» Exercise brief
Answer with a single number, the count of lines holding the word "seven".

» Records for this task
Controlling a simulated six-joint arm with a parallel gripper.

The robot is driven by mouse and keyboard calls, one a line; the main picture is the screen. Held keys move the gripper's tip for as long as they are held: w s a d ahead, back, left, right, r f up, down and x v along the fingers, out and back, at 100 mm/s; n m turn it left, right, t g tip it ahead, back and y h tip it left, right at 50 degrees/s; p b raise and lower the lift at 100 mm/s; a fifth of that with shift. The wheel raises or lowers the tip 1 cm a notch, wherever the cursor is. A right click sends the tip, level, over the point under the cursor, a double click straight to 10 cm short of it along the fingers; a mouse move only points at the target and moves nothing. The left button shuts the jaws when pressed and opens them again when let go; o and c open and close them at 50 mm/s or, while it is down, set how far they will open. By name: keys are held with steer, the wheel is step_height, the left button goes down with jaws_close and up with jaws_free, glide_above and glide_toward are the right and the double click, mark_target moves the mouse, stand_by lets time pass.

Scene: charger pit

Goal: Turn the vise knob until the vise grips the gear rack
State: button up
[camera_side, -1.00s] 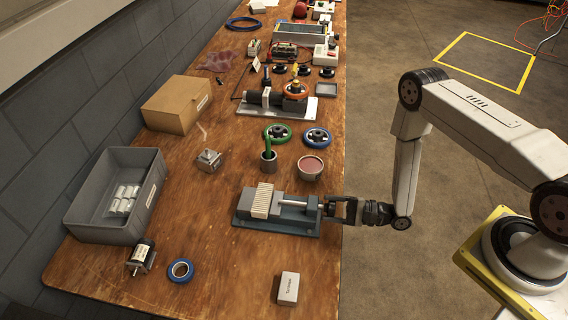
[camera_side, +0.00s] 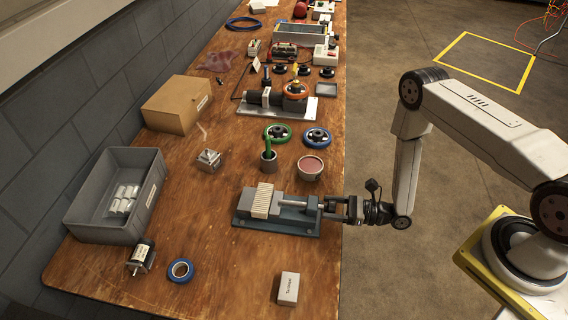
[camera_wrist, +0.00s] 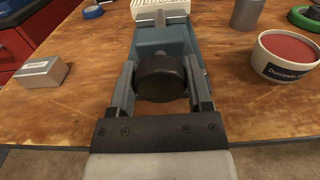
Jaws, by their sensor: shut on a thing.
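The vise (camera_side: 290,222) sits at the table's front edge, with a blue-grey base and a steel screw. The cream gear rack (camera_side: 263,201) stands between its jaws, close to the left jaw; I cannot tell if both jaws touch it. In the wrist view the rack (camera_wrist: 160,10) shows at the top, beyond the vise body (camera_wrist: 165,42). The black round vise knob (camera_wrist: 160,77) is between my gripper's fingers (camera_wrist: 161,85). In the side view my gripper (camera_side: 342,207) reaches in from the right, shut on the knob, which it largely hides.
A tub of red paste (camera_side: 310,168) and a grey cup with a green handle (camera_side: 268,160) stand behind the vise. A small labelled box (camera_side: 288,288) lies in front. A grey bin (camera_side: 118,195), a motor (camera_side: 140,257) and blue tape (camera_side: 181,270) are at left.

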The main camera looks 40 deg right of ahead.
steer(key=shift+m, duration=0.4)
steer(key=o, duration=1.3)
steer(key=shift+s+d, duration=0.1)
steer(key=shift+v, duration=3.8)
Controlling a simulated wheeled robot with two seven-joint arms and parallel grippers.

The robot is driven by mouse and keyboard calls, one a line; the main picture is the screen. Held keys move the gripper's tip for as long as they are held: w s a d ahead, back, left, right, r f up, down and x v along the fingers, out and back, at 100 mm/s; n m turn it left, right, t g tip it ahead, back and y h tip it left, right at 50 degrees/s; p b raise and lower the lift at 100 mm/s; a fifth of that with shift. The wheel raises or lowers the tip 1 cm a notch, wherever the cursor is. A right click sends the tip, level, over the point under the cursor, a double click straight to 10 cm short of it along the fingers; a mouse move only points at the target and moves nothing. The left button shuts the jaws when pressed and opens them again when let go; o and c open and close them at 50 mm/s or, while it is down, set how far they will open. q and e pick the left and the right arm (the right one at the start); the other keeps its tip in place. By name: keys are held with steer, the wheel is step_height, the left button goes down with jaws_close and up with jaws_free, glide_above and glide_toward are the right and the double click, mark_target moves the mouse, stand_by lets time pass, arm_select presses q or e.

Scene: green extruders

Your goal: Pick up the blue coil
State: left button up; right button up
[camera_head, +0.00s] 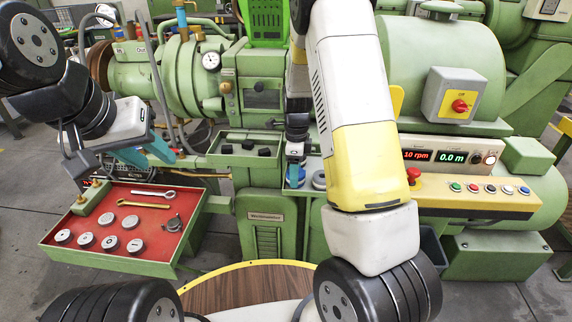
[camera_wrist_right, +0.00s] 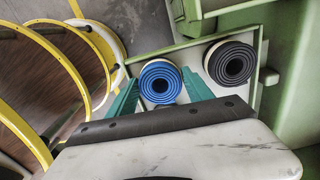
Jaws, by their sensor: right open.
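The blue coil (camera_wrist_right: 160,83) is a round, tightly wound roll with a dark centre, lying in a pale green tray (camera_wrist_right: 259,92). In the right wrist view my right gripper (camera_wrist_right: 160,77) is open, with one teal finger on each side of the blue coil. I cannot tell whether the fingers touch it. In the head view my right gripper (camera_head: 294,173) points down at the tray and hides much of the coil. My left gripper (camera_head: 160,148) is off to the left near the red tray, its jaws unclear.
A dark grey coil (camera_wrist_right: 231,63) lies close to the right of the blue one. The red tray (camera_head: 185,251) holds several metal discs and wrenches. A control panel (camera_head: 478,192) with buttons stands at the right. Yellow-rimmed rings (camera_wrist_right: 60,85) show at the wrist view's left.

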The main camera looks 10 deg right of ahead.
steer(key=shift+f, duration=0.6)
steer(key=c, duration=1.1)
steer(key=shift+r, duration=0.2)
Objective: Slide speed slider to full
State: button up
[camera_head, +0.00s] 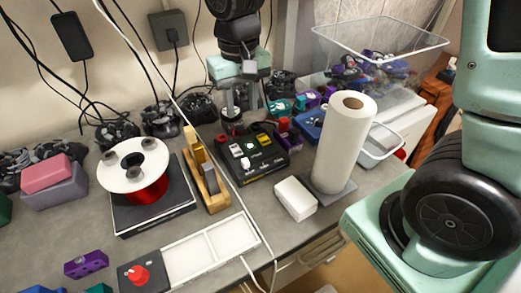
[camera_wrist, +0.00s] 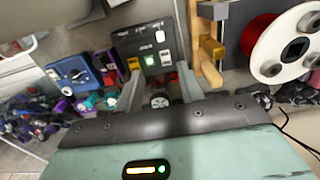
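A black control box (camera_head: 264,164) stands on the grey workbench, its top carrying a green button (camera_head: 252,147), a yellow part (camera_head: 264,139), a red part and white parts. A white knob (camera_head: 244,163) sits near its front edge; it also shows in the wrist view (camera_wrist: 160,36). The labels are too small to read, so I cannot tell for certain which part is the speed slider. My gripper (camera_head: 240,115) is behind the box, pointing down. In the wrist view my gripper (camera_wrist: 158,70) has its fingers apart with nothing held between them, and the box lies beyond the tips.
A wooden holder (camera_head: 213,185) and a red spool (camera_head: 145,185) stand left of the box. A paper towel roll (camera_head: 343,145) and a white block (camera_head: 295,199) are right. A clear bin (camera_head: 335,50) and cluttered small parts lie behind. A white tray (camera_head: 210,250) is in front.

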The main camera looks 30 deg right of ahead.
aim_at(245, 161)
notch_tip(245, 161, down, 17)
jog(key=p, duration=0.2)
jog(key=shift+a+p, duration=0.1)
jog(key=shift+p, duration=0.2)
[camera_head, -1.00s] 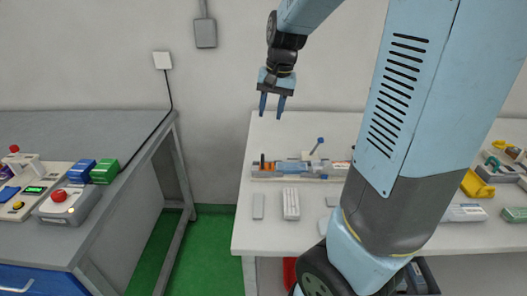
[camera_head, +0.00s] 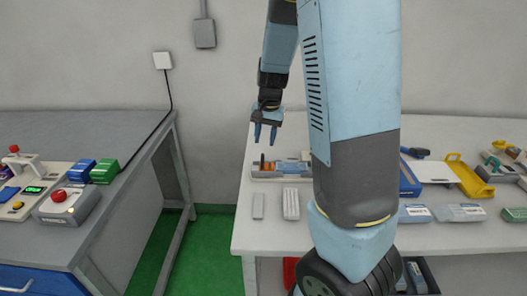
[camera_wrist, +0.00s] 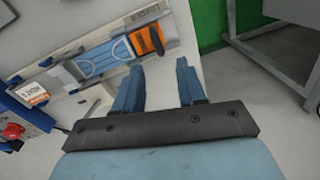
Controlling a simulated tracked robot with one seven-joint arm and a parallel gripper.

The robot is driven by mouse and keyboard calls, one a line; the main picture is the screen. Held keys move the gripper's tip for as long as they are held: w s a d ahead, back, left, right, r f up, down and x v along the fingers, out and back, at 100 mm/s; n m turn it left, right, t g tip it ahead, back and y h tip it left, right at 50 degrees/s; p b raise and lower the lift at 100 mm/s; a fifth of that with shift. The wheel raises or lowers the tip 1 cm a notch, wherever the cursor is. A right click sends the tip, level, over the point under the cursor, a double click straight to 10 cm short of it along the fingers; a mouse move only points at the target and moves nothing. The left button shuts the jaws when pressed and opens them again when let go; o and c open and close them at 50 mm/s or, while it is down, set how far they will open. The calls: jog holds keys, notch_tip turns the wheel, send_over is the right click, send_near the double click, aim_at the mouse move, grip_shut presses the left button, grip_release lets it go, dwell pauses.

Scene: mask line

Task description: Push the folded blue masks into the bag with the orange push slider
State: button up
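The orange push slider (camera_wrist: 149,38) stands at one end of a grey track (camera_wrist: 110,48) in the wrist view; it also shows small in the head view (camera_head: 262,162). The folded blue masks (camera_wrist: 104,58) lie in the track beside the slider. A pale, translucent piece (camera_wrist: 63,77), perhaps the bag, lies beyond the masks; I cannot tell for sure. My gripper (camera_head: 265,142) is open and empty above the slider end of the track. Its fingers (camera_wrist: 158,72) point towards the track, apart from the slider. My arm hides the track's right end in the head view.
Two grey blocks (camera_head: 258,206) (camera_head: 291,204) lie in front of the track. A blue tray (camera_head: 410,180), a yellow-handled item (camera_head: 470,178) and boxes (camera_head: 459,212) stand to the right. A separate table (camera_head: 110,130) with a red button (camera_head: 58,196) is at left.

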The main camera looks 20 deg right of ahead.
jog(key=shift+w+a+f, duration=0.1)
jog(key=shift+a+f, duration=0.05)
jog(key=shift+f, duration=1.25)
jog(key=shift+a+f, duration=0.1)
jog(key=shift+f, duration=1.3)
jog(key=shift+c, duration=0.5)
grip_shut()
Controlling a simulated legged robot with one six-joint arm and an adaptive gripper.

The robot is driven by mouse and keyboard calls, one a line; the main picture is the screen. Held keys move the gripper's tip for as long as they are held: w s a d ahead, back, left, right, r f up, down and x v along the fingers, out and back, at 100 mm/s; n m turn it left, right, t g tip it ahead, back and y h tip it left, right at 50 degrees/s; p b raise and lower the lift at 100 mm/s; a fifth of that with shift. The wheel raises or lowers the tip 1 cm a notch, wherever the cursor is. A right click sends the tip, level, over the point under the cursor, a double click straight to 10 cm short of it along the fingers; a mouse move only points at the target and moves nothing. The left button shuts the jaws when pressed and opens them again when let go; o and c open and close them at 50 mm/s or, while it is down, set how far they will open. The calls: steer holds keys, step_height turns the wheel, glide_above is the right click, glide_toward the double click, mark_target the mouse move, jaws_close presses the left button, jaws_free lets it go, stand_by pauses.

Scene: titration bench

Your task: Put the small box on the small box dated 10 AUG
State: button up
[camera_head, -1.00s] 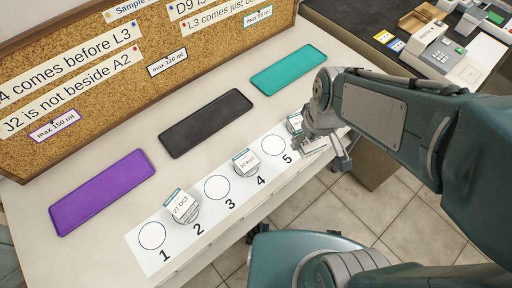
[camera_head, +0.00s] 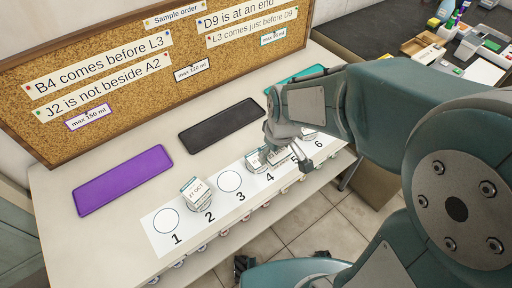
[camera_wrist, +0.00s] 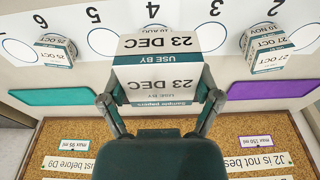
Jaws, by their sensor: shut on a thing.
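My gripper (camera_wrist: 160,105) is shut on a small white box (camera_wrist: 158,70) with a teal band reading "USE BY 23 DEC". In the head view this held box (camera_head: 279,155) is by spot 4. The box dated 10 AUG (camera_head: 254,161) stands at spot 4, partly covered by the gripper and held box. In the wrist view its date label (camera_wrist: 150,30) shows just past the held box's far edge; the rest is hidden. I cannot tell whether the two boxes touch.
A 27 OCT box (camera_head: 196,192) stands at spot 2. Another small box (camera_wrist: 56,50) stands at spot 6. Spots 1, 3 and 5 look empty. Purple (camera_head: 124,180), black (camera_head: 221,125) and teal (camera_head: 292,78) mats lie empty before the corkboard (camera_head: 120,75).

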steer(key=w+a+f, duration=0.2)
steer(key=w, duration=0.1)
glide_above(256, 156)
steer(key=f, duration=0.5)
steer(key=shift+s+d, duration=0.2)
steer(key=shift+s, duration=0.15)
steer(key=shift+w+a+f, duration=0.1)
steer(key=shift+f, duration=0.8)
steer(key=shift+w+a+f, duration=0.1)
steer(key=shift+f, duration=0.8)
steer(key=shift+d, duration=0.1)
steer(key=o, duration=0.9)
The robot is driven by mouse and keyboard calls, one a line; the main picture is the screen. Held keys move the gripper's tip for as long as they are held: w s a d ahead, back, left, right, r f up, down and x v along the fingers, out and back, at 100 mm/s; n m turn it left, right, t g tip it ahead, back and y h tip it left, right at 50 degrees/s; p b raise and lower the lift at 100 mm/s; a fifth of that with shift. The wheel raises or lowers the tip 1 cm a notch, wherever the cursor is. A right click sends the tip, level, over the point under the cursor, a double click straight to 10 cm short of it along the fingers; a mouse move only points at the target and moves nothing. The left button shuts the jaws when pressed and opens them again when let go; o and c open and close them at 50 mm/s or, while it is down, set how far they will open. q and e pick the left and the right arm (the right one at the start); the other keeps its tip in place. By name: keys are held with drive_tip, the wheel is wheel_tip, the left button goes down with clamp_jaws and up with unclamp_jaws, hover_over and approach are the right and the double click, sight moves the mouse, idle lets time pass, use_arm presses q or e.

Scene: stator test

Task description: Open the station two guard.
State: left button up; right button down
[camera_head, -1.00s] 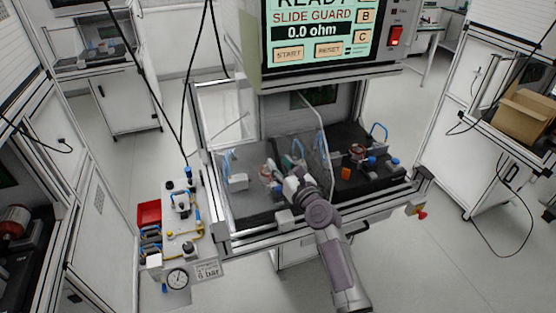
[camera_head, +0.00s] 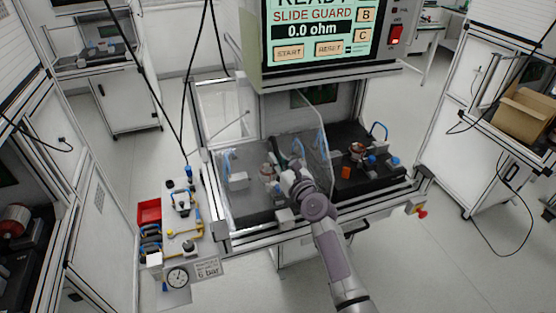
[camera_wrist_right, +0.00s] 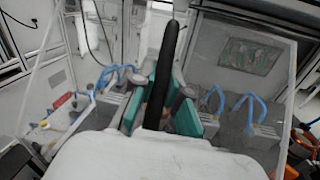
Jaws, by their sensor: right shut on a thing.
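The station has a clear guard panel (camera_head: 312,125) that hangs over the left and middle part of the bench and shows as a faint haze. Its edge stands near the middle of the bench. My right gripper (camera_head: 287,172) is at the front of the panel. In the right wrist view its teal fingertips (camera_wrist_right: 158,92) are shut on an upright black bar handle (camera_wrist_right: 163,65). The gripper hides the handle in the head view. The clear panel (camera_wrist_right: 245,60) also shows in the wrist view. My left gripper is not in view.
Fixtures with blue hoses stand in the left bay (camera_head: 240,205) and right bay (camera_head: 365,187). A display box (camera_head: 320,48) above reads SLIDE GUARD and 0.0 ohm. A pneumatic panel with a gauge (camera_head: 177,278) is at the left. The floor in front is clear.

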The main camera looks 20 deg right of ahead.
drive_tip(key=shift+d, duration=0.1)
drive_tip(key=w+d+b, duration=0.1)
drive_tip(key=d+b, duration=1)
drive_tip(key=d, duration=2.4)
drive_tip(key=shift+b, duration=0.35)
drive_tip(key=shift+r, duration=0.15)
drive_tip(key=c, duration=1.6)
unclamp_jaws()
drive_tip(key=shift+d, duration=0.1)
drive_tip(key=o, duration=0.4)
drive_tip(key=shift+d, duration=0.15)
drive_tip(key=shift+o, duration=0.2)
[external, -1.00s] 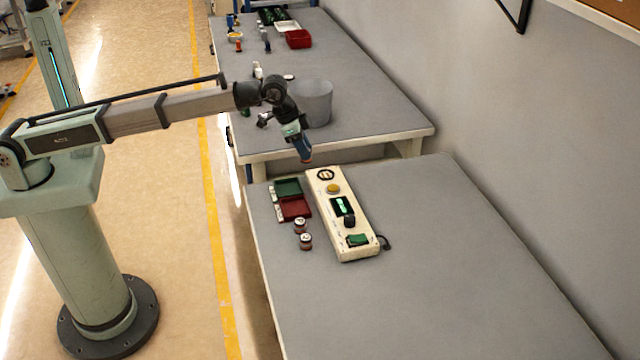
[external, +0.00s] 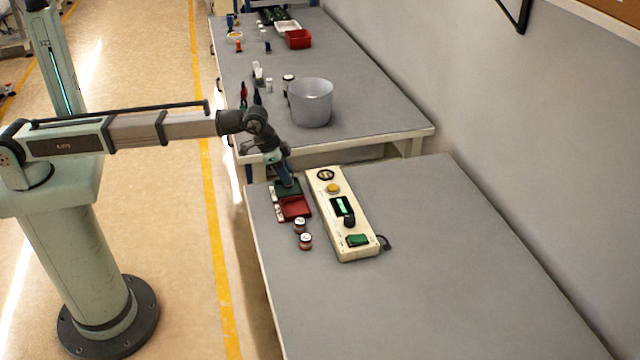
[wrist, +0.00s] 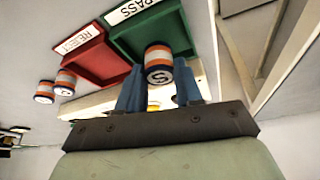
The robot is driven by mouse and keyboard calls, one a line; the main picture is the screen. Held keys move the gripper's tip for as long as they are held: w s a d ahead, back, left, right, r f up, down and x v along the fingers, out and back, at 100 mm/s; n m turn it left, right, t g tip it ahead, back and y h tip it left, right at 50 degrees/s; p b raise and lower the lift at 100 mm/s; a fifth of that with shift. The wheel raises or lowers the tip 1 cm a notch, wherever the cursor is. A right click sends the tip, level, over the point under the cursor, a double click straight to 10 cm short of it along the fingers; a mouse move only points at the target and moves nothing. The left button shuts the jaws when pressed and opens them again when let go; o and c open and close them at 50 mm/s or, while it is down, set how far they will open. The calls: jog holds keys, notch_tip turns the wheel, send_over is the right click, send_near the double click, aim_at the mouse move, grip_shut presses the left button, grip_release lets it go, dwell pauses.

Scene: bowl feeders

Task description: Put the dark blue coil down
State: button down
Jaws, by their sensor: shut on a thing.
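My gripper (wrist: 160,88) has blue fingers and is shut on a small coil (wrist: 158,62). In the external view my gripper (external: 288,184) is low over the green tray (external: 291,191), and the coil is hidden there. In the wrist view the coil appears in front of the green tray (wrist: 135,40), labelled PASS. I cannot tell whether it touches the tray floor. The red tray (external: 293,208), labelled REJECT, is beside it and looks empty.
Two similar coils (external: 300,225) (external: 305,241) stand on the near table past the red tray. A cream control box (external: 343,215) with a yellow button and green switch stands right of the trays. A grey bin (external: 311,103) is on the far table. The near table's right side is clear.

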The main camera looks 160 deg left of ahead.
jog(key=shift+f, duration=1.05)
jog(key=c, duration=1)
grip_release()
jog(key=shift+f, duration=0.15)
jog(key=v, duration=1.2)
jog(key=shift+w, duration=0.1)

» Solved problem
2